§ What to produce: Using the data below, return the stretch from the line that contains "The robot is" through the line that contains "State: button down", both included, exactly as it stands and nothing beyond it.

--*--

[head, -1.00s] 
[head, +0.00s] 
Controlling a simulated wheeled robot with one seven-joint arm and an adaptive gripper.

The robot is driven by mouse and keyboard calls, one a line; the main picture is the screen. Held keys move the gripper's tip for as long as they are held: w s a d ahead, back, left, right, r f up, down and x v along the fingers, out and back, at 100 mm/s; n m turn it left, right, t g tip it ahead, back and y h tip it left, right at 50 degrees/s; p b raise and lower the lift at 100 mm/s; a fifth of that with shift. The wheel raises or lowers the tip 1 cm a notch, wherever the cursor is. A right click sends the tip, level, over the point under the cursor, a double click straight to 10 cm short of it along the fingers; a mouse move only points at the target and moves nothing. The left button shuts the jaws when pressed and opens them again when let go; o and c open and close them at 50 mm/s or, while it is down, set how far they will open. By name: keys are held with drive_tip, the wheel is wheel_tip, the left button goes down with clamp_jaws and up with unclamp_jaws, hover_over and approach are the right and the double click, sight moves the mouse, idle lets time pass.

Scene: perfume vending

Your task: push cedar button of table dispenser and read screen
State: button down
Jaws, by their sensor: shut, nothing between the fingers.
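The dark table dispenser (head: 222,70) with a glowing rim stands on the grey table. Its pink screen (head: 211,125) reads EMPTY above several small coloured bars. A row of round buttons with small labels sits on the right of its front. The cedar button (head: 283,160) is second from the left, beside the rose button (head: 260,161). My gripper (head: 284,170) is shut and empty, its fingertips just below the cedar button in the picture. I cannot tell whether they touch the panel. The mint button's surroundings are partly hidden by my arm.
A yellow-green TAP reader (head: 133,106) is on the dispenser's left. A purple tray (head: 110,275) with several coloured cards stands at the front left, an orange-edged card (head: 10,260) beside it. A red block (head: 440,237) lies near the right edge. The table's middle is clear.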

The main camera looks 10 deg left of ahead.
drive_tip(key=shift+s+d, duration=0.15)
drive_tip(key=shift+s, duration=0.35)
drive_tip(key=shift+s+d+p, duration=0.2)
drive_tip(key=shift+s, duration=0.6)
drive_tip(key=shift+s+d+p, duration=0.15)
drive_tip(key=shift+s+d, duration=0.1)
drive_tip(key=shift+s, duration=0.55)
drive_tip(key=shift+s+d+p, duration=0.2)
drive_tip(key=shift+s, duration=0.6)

--*--

§ Correct response:
The robot is driven by mouse and keyboard calls, one a line; the main picture is the screen. Held keys move the gripper's tip for as long as they are held: w s a d ahead, back, left, right, r f up, down and x v along the fingers, out and back, at 100 mm/s; n m turn it left, right, t g tip it ahead, back and y h tip it left, right at 50 degrees/s; p b raise and lower the lift at 100 mm/s; a fifth of that with shift. The wheel raises or lowers the tip 1 cm a notch, wherever the cursor is. A right click sends the tip, level, over the point under the cursor, a double click straight to 10 cm short of it along the fingers; a mouse move only points at the target and moves nothing. The left button shuts the jaws when pressed and opens them again when let go; o and c open and close them at 50 mm/s or, while it is down, set how far they will open. By name: keys are held with drive_tip, the wheel is wheel_tip, the left button goes down with clamp_jaws and up with unclamp_jaws, hover_over and approach are the right and the double click, sight moves the mouse, idle lets time pass.

Scene: perfume vending

Your task: push cedar button of table dispenser and read screen
State: button down

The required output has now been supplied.